Exercise details
Transcribe only the lines from the line with "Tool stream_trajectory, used" through the line with "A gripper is", exactly, counting both of those lines as part of the stretch.

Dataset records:
* * * * * * * * *

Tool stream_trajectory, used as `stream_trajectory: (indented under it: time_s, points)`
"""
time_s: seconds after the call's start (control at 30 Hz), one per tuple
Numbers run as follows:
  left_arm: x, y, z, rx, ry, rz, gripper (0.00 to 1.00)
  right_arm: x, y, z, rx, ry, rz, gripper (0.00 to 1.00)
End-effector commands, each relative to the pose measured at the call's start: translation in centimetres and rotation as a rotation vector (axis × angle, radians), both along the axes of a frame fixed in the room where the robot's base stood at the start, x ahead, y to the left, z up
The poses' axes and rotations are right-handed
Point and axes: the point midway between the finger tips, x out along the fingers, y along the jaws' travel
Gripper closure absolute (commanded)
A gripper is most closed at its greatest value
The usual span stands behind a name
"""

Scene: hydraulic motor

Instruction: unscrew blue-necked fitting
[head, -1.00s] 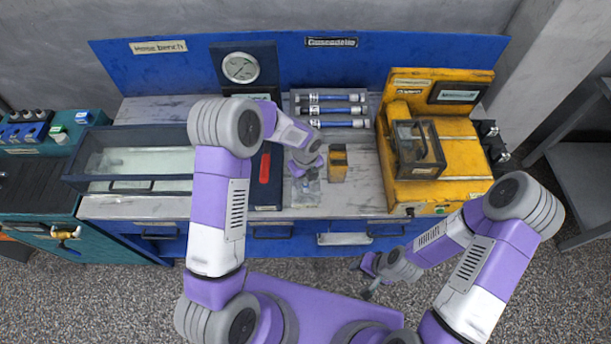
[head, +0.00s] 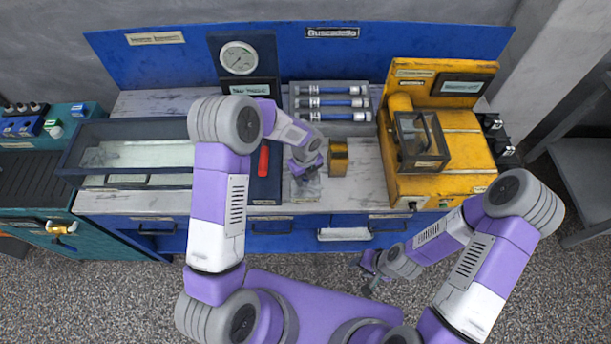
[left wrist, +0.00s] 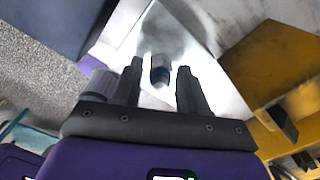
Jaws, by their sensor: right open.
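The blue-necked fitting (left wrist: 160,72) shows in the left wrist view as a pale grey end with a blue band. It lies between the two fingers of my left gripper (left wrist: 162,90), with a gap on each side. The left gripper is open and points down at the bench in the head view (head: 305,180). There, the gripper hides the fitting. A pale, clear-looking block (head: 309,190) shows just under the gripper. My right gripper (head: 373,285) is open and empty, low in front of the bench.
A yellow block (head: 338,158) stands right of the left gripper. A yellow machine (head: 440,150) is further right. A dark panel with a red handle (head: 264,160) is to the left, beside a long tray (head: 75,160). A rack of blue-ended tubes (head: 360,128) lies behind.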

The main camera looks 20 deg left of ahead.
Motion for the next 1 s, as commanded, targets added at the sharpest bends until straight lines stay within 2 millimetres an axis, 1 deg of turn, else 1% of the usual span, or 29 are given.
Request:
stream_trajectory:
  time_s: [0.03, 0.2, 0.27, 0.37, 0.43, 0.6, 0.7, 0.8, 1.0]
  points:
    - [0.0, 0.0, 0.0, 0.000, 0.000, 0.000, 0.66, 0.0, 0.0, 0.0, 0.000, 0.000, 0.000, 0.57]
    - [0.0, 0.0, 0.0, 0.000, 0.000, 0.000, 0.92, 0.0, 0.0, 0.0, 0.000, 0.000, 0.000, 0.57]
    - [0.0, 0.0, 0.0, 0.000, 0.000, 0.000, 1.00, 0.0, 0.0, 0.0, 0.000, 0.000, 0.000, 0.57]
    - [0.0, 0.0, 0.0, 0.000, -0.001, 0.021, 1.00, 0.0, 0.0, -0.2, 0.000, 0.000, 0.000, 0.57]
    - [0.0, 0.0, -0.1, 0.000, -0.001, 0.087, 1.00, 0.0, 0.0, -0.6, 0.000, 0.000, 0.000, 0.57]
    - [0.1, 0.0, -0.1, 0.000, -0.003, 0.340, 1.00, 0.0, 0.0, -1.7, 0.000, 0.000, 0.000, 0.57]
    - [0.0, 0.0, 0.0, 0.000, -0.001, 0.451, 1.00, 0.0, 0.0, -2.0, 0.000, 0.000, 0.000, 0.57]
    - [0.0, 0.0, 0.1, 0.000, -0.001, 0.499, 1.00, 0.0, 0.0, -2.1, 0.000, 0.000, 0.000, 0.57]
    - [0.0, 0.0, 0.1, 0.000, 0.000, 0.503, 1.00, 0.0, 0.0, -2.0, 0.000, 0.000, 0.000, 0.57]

* * * * * * * * *

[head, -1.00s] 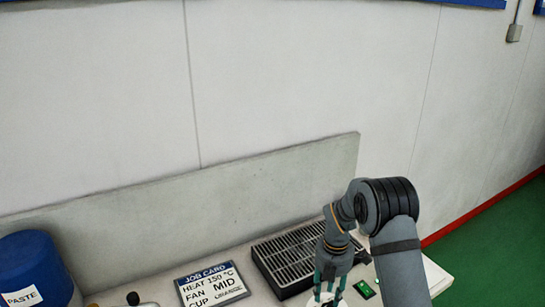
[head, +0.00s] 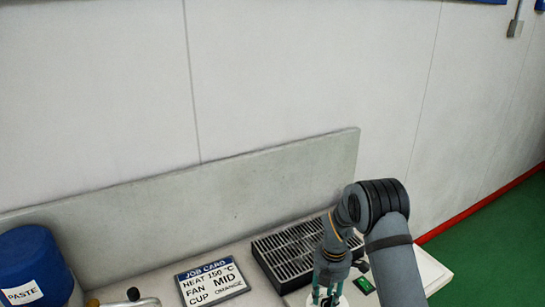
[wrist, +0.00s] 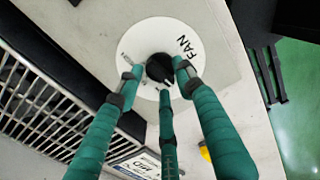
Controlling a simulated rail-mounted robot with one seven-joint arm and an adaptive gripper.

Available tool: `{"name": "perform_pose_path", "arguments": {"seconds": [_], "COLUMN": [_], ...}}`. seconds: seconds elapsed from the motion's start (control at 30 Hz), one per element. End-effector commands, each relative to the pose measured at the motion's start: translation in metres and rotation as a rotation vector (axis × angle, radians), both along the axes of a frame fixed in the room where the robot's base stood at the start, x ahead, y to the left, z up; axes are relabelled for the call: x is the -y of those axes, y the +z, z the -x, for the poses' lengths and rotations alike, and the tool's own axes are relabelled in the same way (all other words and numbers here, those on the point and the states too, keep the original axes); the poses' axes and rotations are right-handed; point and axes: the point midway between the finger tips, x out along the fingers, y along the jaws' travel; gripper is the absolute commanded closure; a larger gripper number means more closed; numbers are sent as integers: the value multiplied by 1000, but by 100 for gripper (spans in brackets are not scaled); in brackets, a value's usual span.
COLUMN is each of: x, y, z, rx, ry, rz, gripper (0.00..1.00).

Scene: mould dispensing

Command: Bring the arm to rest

* * * * * * * * *

Exercise response
Tool stream_trajectory, used as `stream_trajectory: (indented under it: time_s, points)`
"""
time_s: seconds after the call's start (control at 30 Hz), one per tuple
Numbers run as follows:
  left_arm: x, y, z, rx, ry, rz, gripper (0.00 to 1.00)
  right_arm: x, y, z, rx, ry, rz, gripper (0.00 to 1.00)
End-effector commands, each relative to the pose measured at the call's start: translation in centimetres and rotation as a rotation vector (axis × angle, radians), both along the axes of a frame fixed in the room where the robot's base stood at the start, x ahead, y to the left, z up
The poses' axes and rotations are right-handed
Point and axes: the point midway between the finger tips, x out along the fingers, y along the jaws' travel
Gripper closure absolute (commanded)
A gripper is most closed at its greatest value

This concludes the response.